* **Objective**
Set the listing down again exactly, please, apart from its pictures.

***

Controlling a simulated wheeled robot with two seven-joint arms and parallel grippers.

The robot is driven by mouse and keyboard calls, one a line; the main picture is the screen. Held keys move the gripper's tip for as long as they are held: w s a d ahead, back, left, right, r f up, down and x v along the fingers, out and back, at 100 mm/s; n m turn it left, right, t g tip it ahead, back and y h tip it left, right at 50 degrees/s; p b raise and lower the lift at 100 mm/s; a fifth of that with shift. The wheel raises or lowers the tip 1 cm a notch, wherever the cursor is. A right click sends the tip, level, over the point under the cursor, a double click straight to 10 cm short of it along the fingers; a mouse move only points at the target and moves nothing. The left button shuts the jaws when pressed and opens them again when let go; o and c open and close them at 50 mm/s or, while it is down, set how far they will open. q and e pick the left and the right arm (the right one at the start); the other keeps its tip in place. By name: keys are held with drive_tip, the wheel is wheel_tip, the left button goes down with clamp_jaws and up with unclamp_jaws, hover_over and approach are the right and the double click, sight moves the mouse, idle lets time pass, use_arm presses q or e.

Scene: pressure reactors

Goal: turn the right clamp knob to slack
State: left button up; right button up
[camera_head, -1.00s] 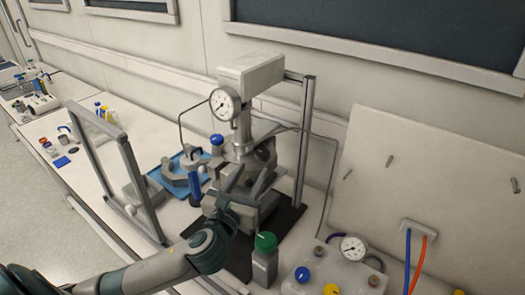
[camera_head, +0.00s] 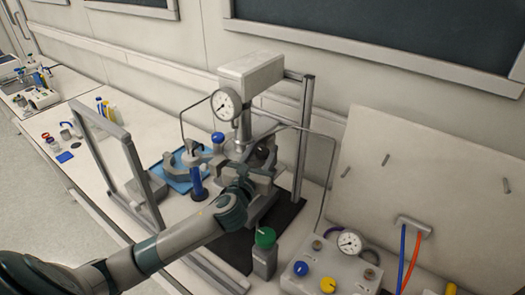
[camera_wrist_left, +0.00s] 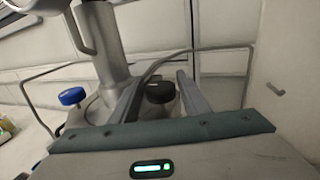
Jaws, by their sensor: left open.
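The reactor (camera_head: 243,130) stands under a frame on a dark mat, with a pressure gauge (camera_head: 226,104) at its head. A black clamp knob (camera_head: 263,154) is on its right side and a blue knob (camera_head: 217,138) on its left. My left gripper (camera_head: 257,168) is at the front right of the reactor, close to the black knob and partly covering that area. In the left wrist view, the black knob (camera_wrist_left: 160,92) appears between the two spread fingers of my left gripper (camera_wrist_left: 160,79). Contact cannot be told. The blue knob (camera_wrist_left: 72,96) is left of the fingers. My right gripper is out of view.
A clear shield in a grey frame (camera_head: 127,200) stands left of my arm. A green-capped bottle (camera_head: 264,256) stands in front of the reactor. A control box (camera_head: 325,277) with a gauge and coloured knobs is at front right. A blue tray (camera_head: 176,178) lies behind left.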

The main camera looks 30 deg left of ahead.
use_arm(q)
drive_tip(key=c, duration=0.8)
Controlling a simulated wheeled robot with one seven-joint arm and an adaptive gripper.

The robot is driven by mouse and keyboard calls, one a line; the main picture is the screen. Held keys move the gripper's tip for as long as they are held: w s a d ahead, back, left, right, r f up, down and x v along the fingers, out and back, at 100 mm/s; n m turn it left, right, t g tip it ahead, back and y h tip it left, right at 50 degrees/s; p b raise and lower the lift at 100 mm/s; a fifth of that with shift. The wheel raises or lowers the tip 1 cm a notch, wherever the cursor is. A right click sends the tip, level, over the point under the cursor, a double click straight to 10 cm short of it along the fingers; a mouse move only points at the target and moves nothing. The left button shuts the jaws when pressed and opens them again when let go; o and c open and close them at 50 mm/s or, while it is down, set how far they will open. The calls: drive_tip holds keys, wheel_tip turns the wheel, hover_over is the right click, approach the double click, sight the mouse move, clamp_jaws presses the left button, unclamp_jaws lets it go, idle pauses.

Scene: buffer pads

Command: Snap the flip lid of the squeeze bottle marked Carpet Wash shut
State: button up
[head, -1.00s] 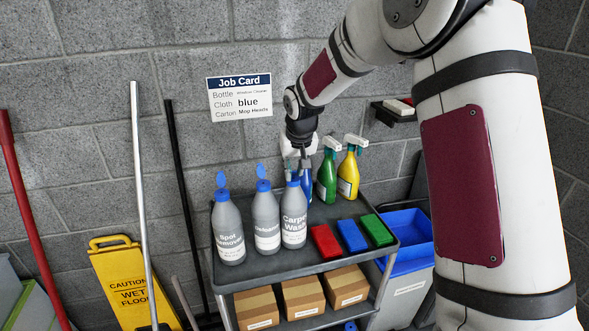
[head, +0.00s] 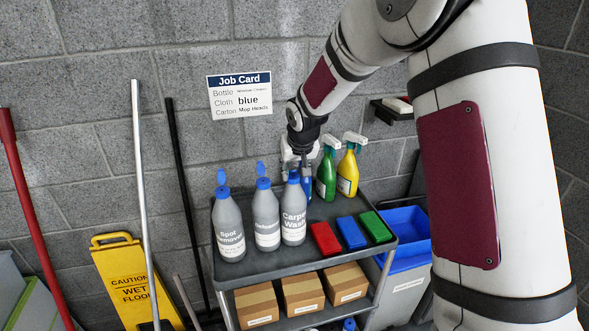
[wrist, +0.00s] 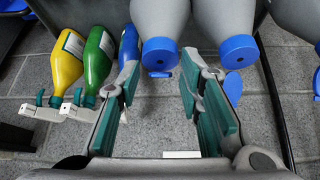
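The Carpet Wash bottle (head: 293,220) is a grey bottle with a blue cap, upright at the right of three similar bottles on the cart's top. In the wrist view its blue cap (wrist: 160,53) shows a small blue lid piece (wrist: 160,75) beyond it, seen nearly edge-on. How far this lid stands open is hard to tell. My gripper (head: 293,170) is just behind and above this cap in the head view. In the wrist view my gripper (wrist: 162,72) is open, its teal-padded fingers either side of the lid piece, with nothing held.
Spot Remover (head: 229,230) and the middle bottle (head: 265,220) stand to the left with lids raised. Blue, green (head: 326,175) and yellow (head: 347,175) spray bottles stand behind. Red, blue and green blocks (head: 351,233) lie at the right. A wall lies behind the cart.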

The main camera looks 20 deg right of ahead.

***

* **Completed task**
Controlling a simulated wheeled robot with two seven-joint arms and parallel grippers.

The robot is driven by mouse and keyboard calls, one a line; the main picture is the screen. Held keys move the gripper's tip for as long as they are held: w s a d ahead, back, left, right, r f up, down and x v along the fingers, out and back, at 100 mm/s; n m turn it left, right, t g tip it ahead, back and y h tip it left, right at 50 degrees/s; p b raise and lower the lift at 100 mm/s; a fifth of that with shift. The wheel raises or lowers the tip 1 cm a notch, wherever the cursor is. A right click sends the tip, level, over the point under the cursor, a double click straight to 10 cm short of it along the fingers; a mouse move only points at the target and moves nothing. The left button shuts the jaws when pressed and opens them again when let go; o and c open and close them at 50 mm/s or, while it is down, set how far they will open. q and e pick the left and the right arm (the right one at the start); the other keeps its tip in place. By name: keys are held with drive_tip, the wheel is wheel_tip, the left button goes down with clamp_jaws and up with unclamp_jaws, hover_over and approach are the right and the double click, sight moves the mouse, idle lets time pass, use_arm presses q or e.

Scene: pressure reactors

Goal: turn the right clamp knob to slack
State: left button up; right button up
[camera_head, -1.00s] 
[camera_head, +0.00s] 
[camera_wrist_left, +0.00s] 
Jaws, by their sensor: left open.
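The reactor (camera_head: 243,130) stands under a frame on a dark mat, with a pressure gauge (camera_head: 226,104) at its head. A black clamp knob (camera_head: 263,154) is on its right side and a blue knob (camera_head: 217,138) on its left. My left gripper (camera_head: 257,168) is at the front right of the reactor, close to the black knob and partly covering that area. In the left wrist view, the black knob (camera_wrist_left: 160,92) appears between the two spread fingers of my left gripper (camera_wrist_left: 160,79). Contact cannot be told. The blue knob (camera_wrist_left: 72,96) is left of the fingers. My right gripper is out of view.
A clear shield in a grey frame (camera_head: 127,200) stands left of my arm. A green-capped bottle (camera_head: 264,256) stands in front of the reactor. A control box (camera_head: 325,277) with a gauge and coloured knobs is at front right. A blue tray (camera_head: 176,178) lies behind left.

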The main camera looks 30 deg left of ahead.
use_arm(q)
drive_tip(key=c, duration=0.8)
Controlling a simulated wheeled robot with one seven-joint arm and an adaptive gripper.

The robot is driven by mouse and keyboard calls, one a line; the main picture is the screen. Held keys move the gripper's tip for as long as they are held: w s a d ahead, back, left, right, r f up, down and x v along the fingers, out and back, at 100 mm/s; n m turn it left, right, t g tip it ahead, back and y h tip it left, right at 50 degrees/s; p b raise and lower the lift at 100 mm/s; a fifth of that with shift. The wheel raises or lowers the tip 1 cm a notch, wherever the cursor is. A right click sends the tip, level, over the point under the cursor, a double click straight to 10 cm short of it along the fingers; a mouse move only points at the target and moves nothing. The left button shuts the jaws when pressed and opens them again when let go; o and c open and close them at 50 mm/s or, while it is down, set how far they will open. The calls: drive_tip holds keys, wheel_tip turns the wheel, hover_over is the right click, approach the double click, sight the mouse move, clamp_jaws presses the left button, unclamp_jaws lets it go, idle pauses.

Scene: buffer pads

Command: Snap the flip lid of the squeeze bottle marked Carpet Wash shut
State: button up
[head, -1.00s] 
[head, +0.00s] 
[wrist, +0.00s] 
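The Carpet Wash bottle (head: 293,220) is a grey bottle with a blue cap, upright at the right of three similar bottles on the cart's top. In the wrist view its blue cap (wrist: 160,53) shows a small blue lid piece (wrist: 160,75) beyond it, seen nearly edge-on. How far this lid stands open is hard to tell. My gripper (head: 293,170) is just behind and above this cap in the head view. In the wrist view my gripper (wrist: 162,72) is open, its teal-padded fingers either side of the lid piece, with nothing held.
Spot Remover (head: 229,230) and the middle bottle (head: 265,220) stand to the left with lids raised. Blue, green (head: 326,175) and yellow (head: 347,175) spray bottles stand behind. Red, blue and green blocks (head: 351,233) lie at the right. A wall lies behind the cart.

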The main camera looks 20 deg right of ahead.

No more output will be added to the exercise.